Hi,
On 8/9/20 3:58 PM, Finn Thain wrote:
On Sun, 9 Aug 2020, Guenter Roeck wrote:
Hi,
On Sun, Jun 28, 2020 at 02:23:12PM +1000, Finn Thain wrote:
Poll the most recently polled device by default, rather than the lowest
device address that happens to be enabled in autopoll_devs. This improves
input latency. Re-use macii_queue_poll() rather than duplicate that logic.
This eliminates a static struct and function.
Fixes: d95fd5fce88f0 ("m68k: Mac II ADB fixes") # v5.0+
Tested-by: Stan Johnson <userm57@xxxxxxxxx>
Signed-off-by: Finn Thain <fthain@xxxxxxxxxxxxxxxxxxx>
With this patch applied, the qemu "q800" emulation no longer works and
is stuck in early boot. Any idea why that might be the case, and/or how
to debug it ?
The problem you're seeing was mentioned in the cover letter,
https://lore.kernel.org/linux-m68k/cover.1593318192.git.fthain@xxxxxxxxxxxxxxxxxxx/
Since this series was merged, Linus' tree is no longer compatible with
long-standing QEMU bugs.
The best way to fix this is to upgrade QEMU (latest is 5.1.0-rc3). Or use
the serial console instead of the framebuffer console.
I have no problem with that. Actually, I had checked the qemu commit log,
but somehow I had missed missed the commits there.
I regret the inconvenience but the alternative was worse: adding code to
Linux to get compatibility with QEMU bugs (which were added to QEMU due to
Linux bugs).
My main concern is correct operation on actual hardware, as always.

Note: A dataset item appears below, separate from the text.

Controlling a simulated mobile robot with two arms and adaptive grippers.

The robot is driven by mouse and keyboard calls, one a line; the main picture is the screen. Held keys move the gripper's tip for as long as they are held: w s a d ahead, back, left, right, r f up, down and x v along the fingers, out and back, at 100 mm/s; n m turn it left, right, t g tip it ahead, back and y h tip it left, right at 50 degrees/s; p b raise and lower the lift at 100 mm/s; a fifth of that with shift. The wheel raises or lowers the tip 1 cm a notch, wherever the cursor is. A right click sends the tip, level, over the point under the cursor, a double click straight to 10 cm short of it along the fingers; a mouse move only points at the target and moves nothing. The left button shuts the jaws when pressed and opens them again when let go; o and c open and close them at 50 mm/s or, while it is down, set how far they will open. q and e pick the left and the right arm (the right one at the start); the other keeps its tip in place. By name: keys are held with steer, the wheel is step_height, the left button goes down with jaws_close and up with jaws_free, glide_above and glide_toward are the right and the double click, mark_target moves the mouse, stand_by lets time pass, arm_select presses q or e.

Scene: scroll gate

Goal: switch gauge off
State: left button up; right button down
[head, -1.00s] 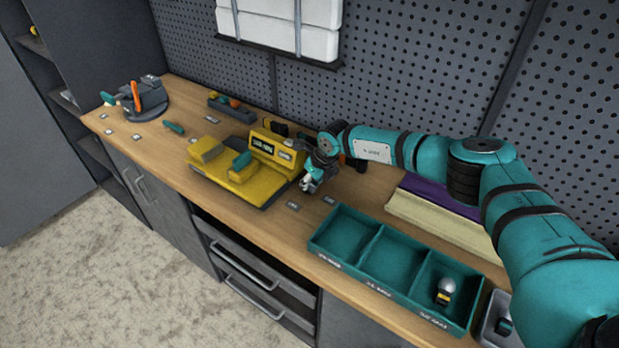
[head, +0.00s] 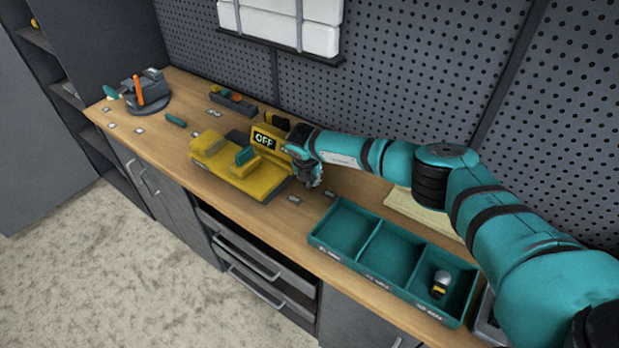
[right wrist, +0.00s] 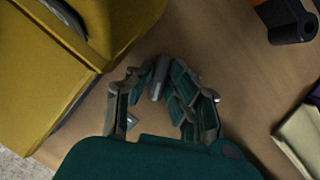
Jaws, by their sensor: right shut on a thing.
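The yellow gauge (head: 250,170) stands on the workbench, with a dark display (head: 265,141) that reads OFF. A teal piece (head: 245,156) sits on the gauge. My right gripper (head: 311,180) is at the gauge's right end and hides part of it. In the right wrist view, my right gripper (right wrist: 160,88) has its fingers closed in around a small grey cylindrical piece (right wrist: 158,77). The yellow body (right wrist: 45,70) fills the left of that view, beside the fingers. I cannot tell whether the grey piece joins the gauge. My left gripper is not in view.
A vise with an orange handle (head: 139,90) stands at the far left. A pegboard wall (head: 400,70) rises behind.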

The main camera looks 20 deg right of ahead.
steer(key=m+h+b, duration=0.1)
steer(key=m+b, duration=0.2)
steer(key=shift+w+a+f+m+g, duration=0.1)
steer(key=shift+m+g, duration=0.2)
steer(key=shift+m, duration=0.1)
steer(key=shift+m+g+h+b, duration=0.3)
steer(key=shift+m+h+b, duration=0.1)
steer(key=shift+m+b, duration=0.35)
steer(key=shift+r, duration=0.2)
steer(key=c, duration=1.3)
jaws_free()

But
some QEMU developers are working on support for operating systems besides
Linux.
Therefore, I believe that both QEMU and Linux should aim for compatibility
with actual hardware and not bug compatibility with each other.
I absolutely agree.
I repeated the test on the mainline kernel with qemu v5.1-rc3, and it works.
I also made sure that older versions of Linux still work with the qemu
v5.1.0-rc3. So everything is good, and sorry for the noise.